Here's the code if anyone wants to jump ahead and do some searches for higher $N$:

import numpy as np

i=2
while True:
    primes=tempprimes[:i]
    for n in range(primes[-1]+1,tempprimes[i]+1):
        arrays=[]
        for p in primes[-1::-1]:
            arrays.append(range(min([p,n-p])))
        print(n,primes[-1::-1])
        cover=False
        for cp in itertools.product(*arrays):
            covered = np.zeros(n,dtype=np.int64)
            for s,p in zip(cp,primes[-1::-1]):
                covered[s::p]+=(n-1-s)//p
            #print(cp,covered)
            if np.all(covered>=2):
                print(cp,covered)
                cover=True
        print("*"*10)
        if cover: break
    if cover: break
    i+=1

Answer 3

Very very partial answer

First of all, note that no prime number can occur around the circle. Suppose we have a configuration in which there is a prime number, and consider the biggest one; call it $p$. It is adjacent to two other numbers, and therefore has a nontrivial common factor with each, which means they're both multiples of $p$. So our range of numbers includes $p$ and (at least) $2p$. But there's a famous theorem ("Bertrand's postulate") that for $n>2$ there is always a prime between $n$ and $2n$ -- and a prime between $p$ and $2p$ is a prime larger than $p$, contrary to our assumption that $p$ was the biggest.

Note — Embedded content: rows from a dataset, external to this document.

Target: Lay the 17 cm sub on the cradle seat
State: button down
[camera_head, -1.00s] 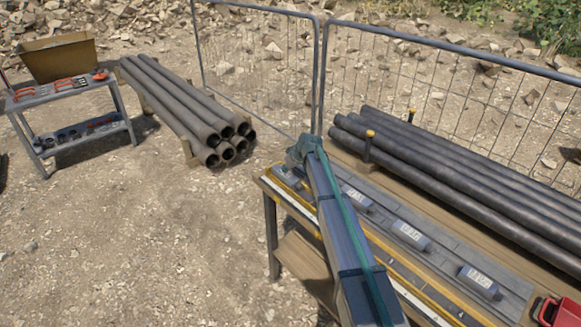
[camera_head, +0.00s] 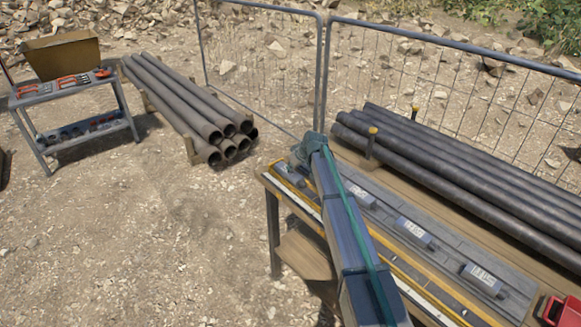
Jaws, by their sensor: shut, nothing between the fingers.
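Several short grey cylinders with pale labels lie in a row on the bench (camera_head: 512,302). One sub (camera_head: 415,233) lies mid-bench, another (camera_head: 483,279) nearer the right end, and a third (camera_head: 361,197) just right of my arm. A fourth grey piece (camera_head: 290,173) shows at the far left end, partly behind my arm. The labels are too small to read, so I cannot tell which is the 17 cm sub. I cannot make out the cradle seat. My arm reaches over the bench to its far left end; my gripper is hidden beyond the arm.
Long dark pipes (camera_head: 455,175) lie behind the bench between yellow-capped posts (camera_head: 372,142). More pipes (camera_head: 185,100) lie on the ground at left, near a tool table (camera_head: 62,92). A mesh fence (camera_head: 265,70) stands behind. A red case (camera_head: 558,312) sits at bottom right.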

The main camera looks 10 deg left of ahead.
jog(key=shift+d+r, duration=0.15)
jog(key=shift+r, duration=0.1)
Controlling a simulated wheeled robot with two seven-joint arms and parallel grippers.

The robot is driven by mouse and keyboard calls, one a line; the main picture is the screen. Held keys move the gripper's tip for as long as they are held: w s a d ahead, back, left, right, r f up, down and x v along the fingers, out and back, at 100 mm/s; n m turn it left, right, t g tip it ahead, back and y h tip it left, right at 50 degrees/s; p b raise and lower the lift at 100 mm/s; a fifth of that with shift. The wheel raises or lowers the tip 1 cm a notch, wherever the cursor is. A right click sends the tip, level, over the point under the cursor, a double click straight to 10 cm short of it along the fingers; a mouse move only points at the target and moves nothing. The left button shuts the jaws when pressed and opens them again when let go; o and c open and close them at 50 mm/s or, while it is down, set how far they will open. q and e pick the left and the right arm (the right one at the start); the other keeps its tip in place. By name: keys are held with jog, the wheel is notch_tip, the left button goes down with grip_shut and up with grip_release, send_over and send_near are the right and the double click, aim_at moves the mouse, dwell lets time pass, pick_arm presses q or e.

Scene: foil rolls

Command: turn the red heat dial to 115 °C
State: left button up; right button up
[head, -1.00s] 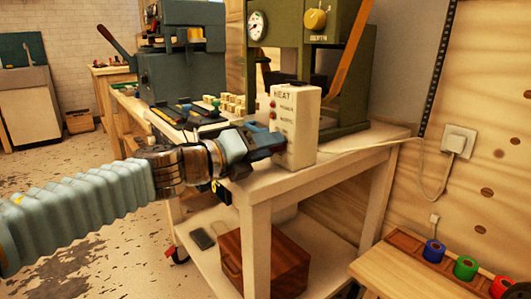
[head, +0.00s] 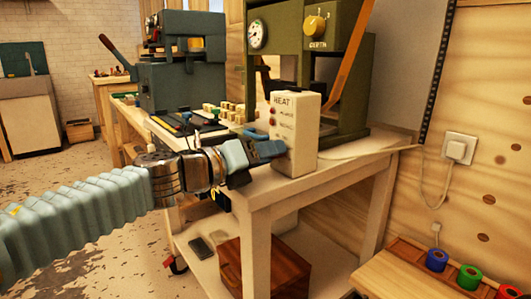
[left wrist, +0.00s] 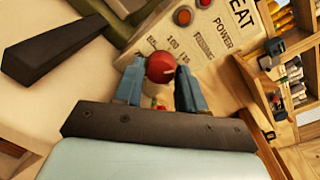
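The red heat dial (left wrist: 160,67) sits on the sloping white face of the heat box (left wrist: 205,50) in the left wrist view. My left gripper (left wrist: 161,80) has one finger on each side of the dial, with no clear gap at the tips; it looks shut on it. A small pale mark on the dial faces right. Printed numbers, 100 among them, stand beside the dial, partly hidden by the fingers. In the head view the heat box (head: 300,140) stands on the bench corner, and my left gripper (head: 268,150) hides the dial. My right gripper is out of view.
A green press (head: 345,100) with a gauge and yellow knob stands behind the box on the white bench (head: 330,172). A cable runs to a wall socket (head: 459,148). Colored rolls (head: 468,277) sit in a wooden rack at lower right.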

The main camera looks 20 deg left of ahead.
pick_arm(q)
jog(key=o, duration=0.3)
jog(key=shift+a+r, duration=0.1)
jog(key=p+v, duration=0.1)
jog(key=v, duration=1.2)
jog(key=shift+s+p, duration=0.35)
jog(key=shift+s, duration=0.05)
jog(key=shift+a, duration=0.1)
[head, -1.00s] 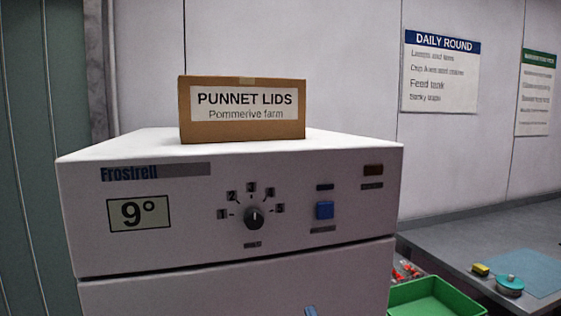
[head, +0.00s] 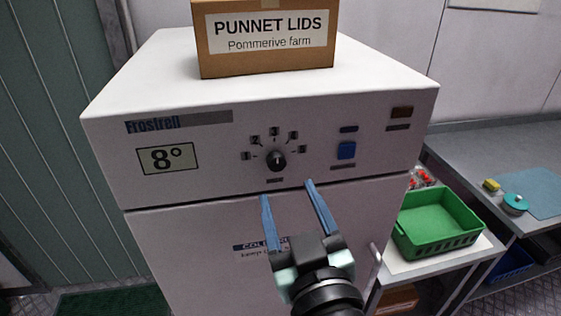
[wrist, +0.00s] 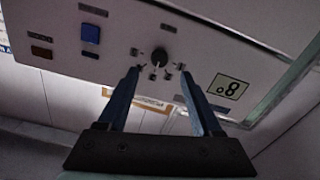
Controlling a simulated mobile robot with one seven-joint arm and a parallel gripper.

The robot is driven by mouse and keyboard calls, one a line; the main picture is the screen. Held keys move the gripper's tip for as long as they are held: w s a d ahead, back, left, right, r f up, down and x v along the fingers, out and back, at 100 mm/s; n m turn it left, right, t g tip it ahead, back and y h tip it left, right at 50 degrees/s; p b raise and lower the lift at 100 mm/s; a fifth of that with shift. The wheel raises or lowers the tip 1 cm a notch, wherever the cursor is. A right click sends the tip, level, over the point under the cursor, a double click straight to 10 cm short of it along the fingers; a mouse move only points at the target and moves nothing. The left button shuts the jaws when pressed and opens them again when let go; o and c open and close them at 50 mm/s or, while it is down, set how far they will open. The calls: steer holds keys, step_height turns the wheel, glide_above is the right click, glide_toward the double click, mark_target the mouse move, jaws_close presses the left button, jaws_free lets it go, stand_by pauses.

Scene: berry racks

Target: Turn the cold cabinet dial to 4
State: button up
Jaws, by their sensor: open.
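The cold cabinet (head: 165,85) is a white box with a control panel on its upper front. Its black round dial (head: 276,160) sits mid-panel under an arc of small number plates. Its pointer seems to aim roughly upward, but the exact number is too small to tell. The display (head: 168,158) reads 8°. My gripper (head: 287,189) is open and empty, its two blue fingers pointing up at the panel, just below the dial in the picture. In the wrist view the panel is upside down; the dial (wrist: 159,54) lies just beyond and between the fingertips (wrist: 159,72), apart from them.
A blue switch (head: 346,150) and a dark brown indicator (head: 402,112) are right of the dial. A Punnet Lids box (head: 265,63) stands on the cabinet. A door handle (head: 375,262) sticks out at lower right. A green crate (head: 440,241) stands on a bench at right.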

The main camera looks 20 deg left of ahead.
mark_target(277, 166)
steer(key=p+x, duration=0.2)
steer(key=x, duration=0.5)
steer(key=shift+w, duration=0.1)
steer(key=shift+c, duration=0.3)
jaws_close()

Hence we only need to look "between primes" -- and most gaps between primes are pretty short. The shortest gaps can be excluded by a modest amount of brute-force search. Specifically, if we have a block of $n$ consecutive integers then the only "relevant" primes are those $<n$ (because if two integers $<n$ have a common factor, that factor also divides their difference, which is $<n$), so it suffices to check a range of starting points that forms a complete set of residues modulo the product of the primes $<n$. Even a stupidly written program in a slow language can do this as far as $n=18$, so we need only look at gaps larger than that. And now a bit of brute force shows that up to 6000000 (and counting...) there is no block of consecutive integers "between primes" in which each has common factors with at least two of the others.

So if there is a solution to this then all its numbers are bigger than 6,000,000.

[EDITED to add:] I've left my brute-force program running, and so far that bound has increased from 6M to 100M. (The program is pretty stupid. I'm sure it could be sped up a lot.)

I haven't looked very hard for a proof that there is no solution (especially as OP phrased the question in a way that implies there is a solution).

Answer 4

Here is a way to get larger and larger bounds on the size the circle has to be. Let $L$ denote the smallest length a solution can have. It is based on the Chinese Remainder Theorem (CRT) and the fact that

Numbers with a large lowest prime factor are our enemies, since their possible neighbours are sparse.

First note that

$L>3$, since two consecutive integers are always coprime.

Now

We know $L\geq 4$, and by the CRT applied to $2\times 3=6$, any sequence of $4$ or more consecutive integers contains an integer coprime to $6$, hence whose least prime factor is at least $5$. Now this integer needs two friends, and the shortest way to achieve two friends is by having factors $5$ and $7$, which gives $L\geq 8$: $$\stackrel{5, 7}{\bullet}\bullet\,\bullet\,\bullet\,\,\bullet\stackrel{5}{\bullet}\bullet\stackrel{7}{\bullet}$$

One step further

We know $L\geq 8$, and by the CRT applied to $2\times 3\times 5=30$, any sequence of $6$ or more consecutive integers contains an integer coprime to $30$, hence whose least prime factor is at least $7$. The shortest way to achieve two friends for that guy is by having factors $7$ and $11$, which gives $L\geq 12$: $$\stackrel{7, 11}{\bullet}\bullet\,\bullet\,\bullet\,\bullet\,\bullet\,\bullet\stackrel{7}{\bullet}\bullet\,\bullet\,\bullet\,\stackrel{11}{\bullet}$$

Again

We know $L\geq 12$, and by the CRT applied to $2\times 3\times 5\times 7=210$, any sequence of $10$ or more consecutive integers contains an integer whose least prime factor is at least $11$. The shortest way to achieve two friends for that guy is by having factors $11$ and $13$, which gives $L\geq 14$. Etc.

This method can be implemented but the result cannot be predicted by a clever argument, because if you could predict the behaviour of the CRT tables that would be a huge hint at the behaviour of the primes.